══ SOURCE MATERIAL
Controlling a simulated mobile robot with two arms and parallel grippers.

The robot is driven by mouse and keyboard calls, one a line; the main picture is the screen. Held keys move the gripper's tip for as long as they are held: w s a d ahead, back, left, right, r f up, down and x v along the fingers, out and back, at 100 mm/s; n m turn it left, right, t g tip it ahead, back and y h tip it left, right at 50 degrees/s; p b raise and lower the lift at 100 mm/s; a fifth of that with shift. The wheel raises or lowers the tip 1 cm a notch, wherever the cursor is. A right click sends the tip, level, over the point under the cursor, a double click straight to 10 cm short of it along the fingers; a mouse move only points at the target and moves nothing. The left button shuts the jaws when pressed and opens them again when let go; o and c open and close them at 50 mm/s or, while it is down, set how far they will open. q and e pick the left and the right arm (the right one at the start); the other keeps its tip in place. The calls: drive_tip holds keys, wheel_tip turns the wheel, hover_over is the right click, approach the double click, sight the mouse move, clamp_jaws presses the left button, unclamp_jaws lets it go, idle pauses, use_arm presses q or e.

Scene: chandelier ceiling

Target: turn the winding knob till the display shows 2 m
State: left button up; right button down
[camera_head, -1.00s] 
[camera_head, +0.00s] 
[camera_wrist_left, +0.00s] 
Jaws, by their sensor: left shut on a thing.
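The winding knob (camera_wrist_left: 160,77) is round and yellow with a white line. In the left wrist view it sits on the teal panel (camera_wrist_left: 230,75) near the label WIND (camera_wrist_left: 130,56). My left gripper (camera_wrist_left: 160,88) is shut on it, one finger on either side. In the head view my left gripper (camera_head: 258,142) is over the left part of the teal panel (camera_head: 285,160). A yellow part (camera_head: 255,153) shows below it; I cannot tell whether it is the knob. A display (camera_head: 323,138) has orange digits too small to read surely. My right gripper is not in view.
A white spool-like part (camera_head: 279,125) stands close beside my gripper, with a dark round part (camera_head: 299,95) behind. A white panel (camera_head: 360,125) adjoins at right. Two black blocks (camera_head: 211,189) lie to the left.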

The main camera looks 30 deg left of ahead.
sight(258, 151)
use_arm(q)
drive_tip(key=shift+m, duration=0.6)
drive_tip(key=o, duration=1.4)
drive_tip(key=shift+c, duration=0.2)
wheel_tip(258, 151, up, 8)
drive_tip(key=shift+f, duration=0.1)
════
→ EXERCISE
Your task is to reproduce the whole listing exactly.

→ RIGHT ANSWER
Controlling a simulated mobile robot with two arms and parallel grippers.

The robot is driven by mouse and keyboard calls, one a line; the main picture is the screen. Held keys move the gripper's tip for as long as they are held: w s a d ahead, back, left, right, r f up, down and x v along the fingers, out and back, at 100 mm/s; n m turn it left, right, t g tip it ahead, back and y h tip it left, right at 50 degrees/s; p b raise and lower the lift at 100 mm/s; a fifth of that with shift. The wheel raises or lowers the tip 1 cm a notch, wherever the cursor is. A right click sends the tip, level, over the point under the cursor, a double click straight to 10 cm short of it along the fingers; a mouse move only points at the target and moves nothing. The left button shuts the jaws when pressed and opens them again when let go; o and c open and close them at 50 mm/s or, while it is down, set how far they will open. q and e pick the left and the right arm (the right one at the start); the other keeps its tip in place. The calls: drive_tip holds keys, wheel_tip turns the wheel, hover_over is the right click, approach the double click, sight the mouse move, clamp_jaws presses the left button, unclamp_jaws lets it go, idle pauses, use_arm presses q or e.

Scene: chandelier ceiling

Target: turn the winding knob till the display shows 2 m
State: left button up; right button down
[camera_head, -1.00s] 
[camera_head, +0.00s] 
[camera_wrist_left, +0.00s] 
Jaws, by their sensor: left shut on a thing.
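The winding knob (camera_wrist_left: 160,77) is round and yellow with a white line. In the left wrist view it sits on the teal panel (camera_wrist_left: 230,75) near the label WIND (camera_wrist_left: 130,56). My left gripper (camera_wrist_left: 160,88) is shut on it, one finger on either side. In the head view my left gripper (camera_head: 258,142) is over the left part of the teal panel (camera_head: 285,160). A yellow part (camera_head: 255,153) shows below it; I cannot tell whether it is the knob. A display (camera_head: 323,138) has orange digits too small to read surely. My right gripper is not in view.
A white spool-like part (camera_head: 279,125) stands close beside my gripper, with a dark round part (camera_head: 299,95) behind. A white panel (camera_head: 360,125) adjoins at right. Two black blocks (camera_head: 211,189) lie to the left.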

The main camera looks 30 deg left of ahead.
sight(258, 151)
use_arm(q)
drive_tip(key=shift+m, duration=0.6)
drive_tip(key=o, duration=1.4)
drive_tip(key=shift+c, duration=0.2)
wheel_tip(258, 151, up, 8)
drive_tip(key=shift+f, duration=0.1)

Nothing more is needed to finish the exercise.